▸ **What you will do**:
Set down all of the data that follows word for word, without the images.

==== Material for this task

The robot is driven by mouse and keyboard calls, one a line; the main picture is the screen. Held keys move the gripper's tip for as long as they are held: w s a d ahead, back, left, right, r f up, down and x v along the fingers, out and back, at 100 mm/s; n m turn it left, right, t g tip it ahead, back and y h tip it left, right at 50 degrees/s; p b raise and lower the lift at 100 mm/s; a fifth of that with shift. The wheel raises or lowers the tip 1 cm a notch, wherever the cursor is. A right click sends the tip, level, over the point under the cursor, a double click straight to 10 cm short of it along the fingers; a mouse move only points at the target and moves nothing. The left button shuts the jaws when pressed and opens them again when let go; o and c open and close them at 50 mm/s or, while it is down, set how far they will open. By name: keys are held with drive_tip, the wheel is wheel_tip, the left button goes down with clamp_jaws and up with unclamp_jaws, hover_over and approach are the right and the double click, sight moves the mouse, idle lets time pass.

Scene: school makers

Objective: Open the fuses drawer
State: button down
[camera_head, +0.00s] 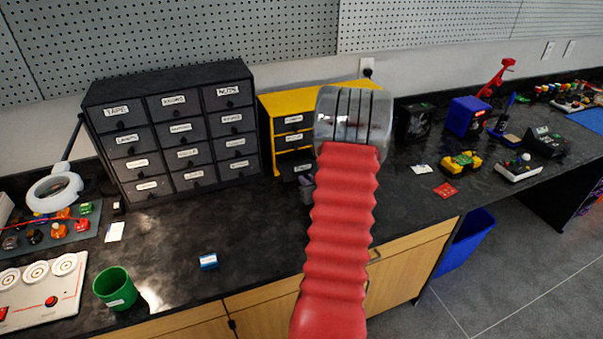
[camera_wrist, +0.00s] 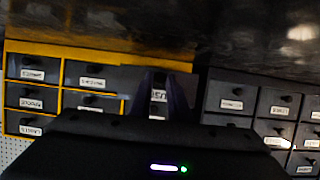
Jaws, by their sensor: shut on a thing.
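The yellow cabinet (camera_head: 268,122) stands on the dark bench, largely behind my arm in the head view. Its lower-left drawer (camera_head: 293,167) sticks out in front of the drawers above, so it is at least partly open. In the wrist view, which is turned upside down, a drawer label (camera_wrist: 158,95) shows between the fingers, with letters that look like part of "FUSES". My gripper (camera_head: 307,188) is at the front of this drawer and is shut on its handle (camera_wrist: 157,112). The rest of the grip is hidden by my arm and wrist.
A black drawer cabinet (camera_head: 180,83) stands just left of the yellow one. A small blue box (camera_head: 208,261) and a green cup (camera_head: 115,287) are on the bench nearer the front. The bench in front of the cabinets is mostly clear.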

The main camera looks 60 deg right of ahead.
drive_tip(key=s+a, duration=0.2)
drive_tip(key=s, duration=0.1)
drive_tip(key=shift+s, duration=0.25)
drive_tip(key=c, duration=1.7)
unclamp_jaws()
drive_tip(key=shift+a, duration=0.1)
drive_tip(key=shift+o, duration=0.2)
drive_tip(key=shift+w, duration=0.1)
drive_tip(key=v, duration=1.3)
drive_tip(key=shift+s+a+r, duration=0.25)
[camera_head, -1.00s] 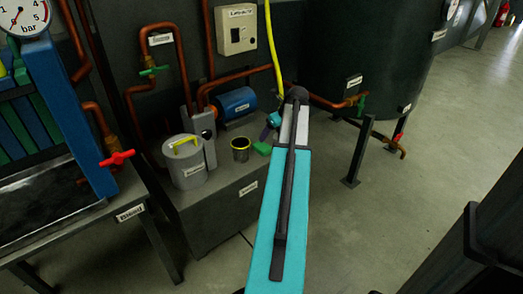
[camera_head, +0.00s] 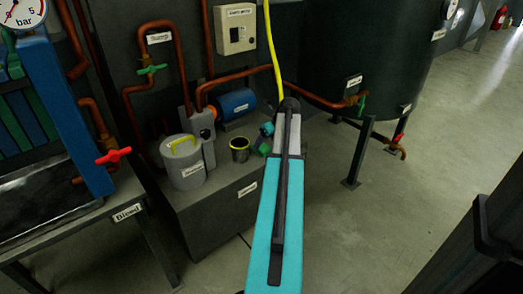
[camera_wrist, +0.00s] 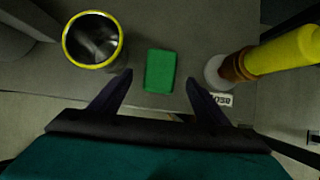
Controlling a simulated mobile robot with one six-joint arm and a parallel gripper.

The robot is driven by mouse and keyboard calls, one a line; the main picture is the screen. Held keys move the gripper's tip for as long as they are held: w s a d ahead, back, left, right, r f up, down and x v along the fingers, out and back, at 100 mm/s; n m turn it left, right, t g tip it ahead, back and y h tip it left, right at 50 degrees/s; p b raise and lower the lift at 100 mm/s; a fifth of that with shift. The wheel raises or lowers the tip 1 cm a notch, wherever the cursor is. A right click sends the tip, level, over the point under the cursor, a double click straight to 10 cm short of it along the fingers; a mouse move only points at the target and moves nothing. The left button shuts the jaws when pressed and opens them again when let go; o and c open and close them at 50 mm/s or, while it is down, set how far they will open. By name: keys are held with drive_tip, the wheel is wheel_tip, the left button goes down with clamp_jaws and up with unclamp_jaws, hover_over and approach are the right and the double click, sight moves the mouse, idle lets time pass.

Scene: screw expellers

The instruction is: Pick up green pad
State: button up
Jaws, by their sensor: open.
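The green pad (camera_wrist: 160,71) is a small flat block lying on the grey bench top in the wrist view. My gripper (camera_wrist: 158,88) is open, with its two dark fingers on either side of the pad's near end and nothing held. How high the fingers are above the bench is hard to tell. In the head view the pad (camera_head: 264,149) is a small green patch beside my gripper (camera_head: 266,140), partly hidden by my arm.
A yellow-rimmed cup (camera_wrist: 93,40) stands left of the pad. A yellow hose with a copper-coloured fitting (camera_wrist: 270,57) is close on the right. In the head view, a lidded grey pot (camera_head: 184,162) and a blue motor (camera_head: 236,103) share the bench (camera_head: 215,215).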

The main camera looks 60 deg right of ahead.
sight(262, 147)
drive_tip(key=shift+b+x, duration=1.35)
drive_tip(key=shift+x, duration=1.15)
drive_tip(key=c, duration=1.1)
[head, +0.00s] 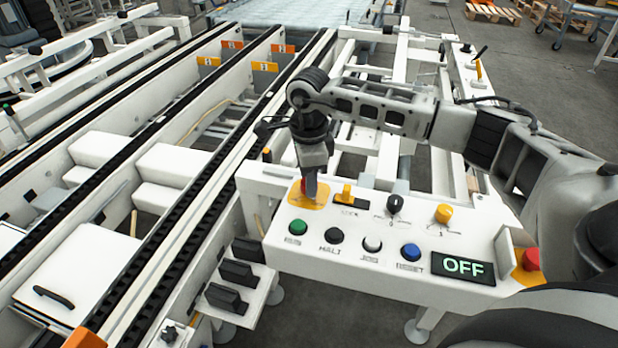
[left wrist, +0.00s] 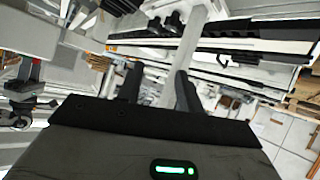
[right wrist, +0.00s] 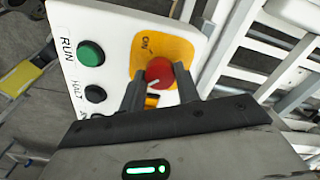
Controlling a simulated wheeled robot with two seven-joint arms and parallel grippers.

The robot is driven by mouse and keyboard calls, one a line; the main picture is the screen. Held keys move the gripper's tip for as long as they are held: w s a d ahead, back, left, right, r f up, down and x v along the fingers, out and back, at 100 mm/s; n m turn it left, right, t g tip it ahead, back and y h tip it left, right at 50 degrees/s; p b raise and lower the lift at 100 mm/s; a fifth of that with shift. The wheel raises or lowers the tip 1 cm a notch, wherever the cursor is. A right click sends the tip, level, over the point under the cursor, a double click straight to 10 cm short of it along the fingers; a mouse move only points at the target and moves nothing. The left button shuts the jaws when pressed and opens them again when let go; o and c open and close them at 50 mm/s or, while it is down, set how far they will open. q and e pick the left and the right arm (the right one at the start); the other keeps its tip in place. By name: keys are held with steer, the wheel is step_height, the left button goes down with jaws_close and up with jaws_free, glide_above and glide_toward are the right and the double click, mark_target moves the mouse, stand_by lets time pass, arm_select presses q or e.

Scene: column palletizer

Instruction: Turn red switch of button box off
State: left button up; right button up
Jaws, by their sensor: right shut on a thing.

========

▸ **Full output**:
The robot is driven by mouse and keyboard calls, one a line; the main picture is the screen. Held keys move the gripper's tip for as long as they are held: w s a d ahead, back, left, right, r f up, down and x v along the fingers, out and back, at 100 mm/s; n m turn it left, right, t g tip it ahead, back and y h tip it left, right at 50 degrees/s; p b raise and lower the lift at 100 mm/s; a fifth of that with shift. The wheel raises or lowers the tip 1 cm a notch, wherever the cursor is. A right click sends the tip, level, over the point under the cursor, a double click straight to 10 cm short of it along the fingers; a mouse move only points at the target and moves nothing. The left button shuts the jaws when pressed and opens them again when let go; o and c open and close them at 50 mm/s or, while it is down, set how far they will open. By name: keys are held with drive_tip, the wheel is wheel_tip, the left button goes down with clamp_jaws and up with unclamp_jaws, hover_over and approach are the right and the double click, sight moves the mouse, idle lets time pass.

Scene: school makers

Objective: Open the fuses drawer
State: button down
[camera_head, +0.00s] 
[camera_wrist, +0.00s] 
Jaws, by their sensor: shut on a thing.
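The yellow cabinet (camera_head: 268,122) stands on the dark bench, largely behind my arm in the head view. Its lower-left drawer (camera_head: 293,167) sticks out in front of the drawers above, so it is at least partly open. In the wrist view, which is turned upside down, a drawer label (camera_wrist: 158,95) shows between the fingers, with letters that look like part of "FUSES". My gripper (camera_head: 307,188) is at the front of this drawer and is shut on its handle (camera_wrist: 157,112). The rest of the grip is hidden by my arm and wrist.
A black drawer cabinet (camera_head: 180,83) stands just left of the yellow one. A small blue box (camera_head: 208,261) and a green cup (camera_head: 115,287) are on the bench nearer the front. The bench in front of the cabinets is mostly clear.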

The main camera looks 60 deg right of ahead.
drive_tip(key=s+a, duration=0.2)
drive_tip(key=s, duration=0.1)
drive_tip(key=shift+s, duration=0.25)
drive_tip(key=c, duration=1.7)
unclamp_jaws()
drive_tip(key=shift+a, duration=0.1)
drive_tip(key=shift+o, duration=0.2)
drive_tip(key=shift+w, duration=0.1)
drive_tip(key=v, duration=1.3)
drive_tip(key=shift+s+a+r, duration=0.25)
[camera_head, -1.00s] 
[camera_head, +0.00s] 
[camera_wrist, +0.00s] 
Controlling a simulated mobile robot with one six-joint arm and a parallel gripper.

The robot is driven by mouse and keyboard calls, one a line; the main picture is the screen. Held keys move the gripper's tip for as long as they are held: w s a d ahead, back, left, right, r f up, down and x v along the fingers, out and back, at 100 mm/s; n m turn it left, right, t g tip it ahead, back and y h tip it left, right at 50 degrees/s; p b raise and lower the lift at 100 mm/s; a fifth of that with shift. The wheel raises or lowers the tip 1 cm a notch, wherever the cursor is. A right click sends the tip, level, over the point under the cursor, a double click straight to 10 cm short of it along the fingers; a mouse move only points at the target and moves nothing. The left button shuts the jaws when pressed and opens them again when let go; o and c open and close them at 50 mm/s or, while it is down, set how far they will open. By name: keys are held with drive_tip, the wheel is wheel_tip, the left button goes down with clamp_jaws and up with unclamp_jaws, hover_over and approach are the right and the double click, sight moves the mouse, idle lets time pass.

Scene: screw expellers

The instruction is: Pick up green pad
State: button up
Jaws, by their sensor: open.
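The green pad (camera_wrist: 160,71) is a small flat block lying on the grey bench top in the wrist view. My gripper (camera_wrist: 158,88) is open, with its two dark fingers on either side of the pad's near end and nothing held. How high the fingers are above the bench is hard to tell. In the head view the pad (camera_head: 264,149) is a small green patch beside my gripper (camera_head: 266,140), partly hidden by my arm.
A yellow-rimmed cup (camera_wrist: 93,40) stands left of the pad. A yellow hose with a copper-coloured fitting (camera_wrist: 270,57) is close on the right. In the head view, a lidded grey pot (camera_head: 184,162) and a blue motor (camera_head: 236,103) share the bench (camera_head: 215,215).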

The main camera looks 60 deg right of ahead.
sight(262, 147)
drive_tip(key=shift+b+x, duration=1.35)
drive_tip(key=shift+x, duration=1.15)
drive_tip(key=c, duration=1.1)
[head, +0.00s] 
[left wrist, +0.00s] 
[right wrist, +0.00s] 
Controlling a simulated wheeled robot with two seven-joint arms and parallel grippers.

The robot is driven by mouse and keyboard calls, one a line; the main picture is the screen. Held keys move the gripper's tip for as long as they are held: w s a d ahead, back, left, right, r f up, down and x v along the fingers, out and back, at 100 mm/s; n m turn it left, right, t g tip it ahead, back and y h tip it left, right at 50 degrees/s; p b raise and lower the lift at 100 mm/s; a fifth of that with shift. The wheel raises or lowers the tip 1 cm a notch, wherever the cursor is. A right click sends the tip, level, over the point under the cursor, a double click straight to 10 cm short of it along the fingers; a mouse move only points at the target and moves nothing. The left button shuts the jaws when pressed and opens them again when let go; o and c open and close them at 50 mm/s or, while it is down, set how far they will open. q and e pick the left and the right arm (the right one at the start); the other keeps its tip in place. By name: keys are held with steer, the wheel is step_height, the left button goes down with jaws_close and up with jaws_free, glide_above and glide_toward are the right and the double click, mark_target moves the mouse, stand_by lets time pass, arm_select presses q or e.

Scene: column palletizer

Instruction: Turn red switch of button box off
State: left button up; right button up
Jaws, by their sensor: right shut on a thing.

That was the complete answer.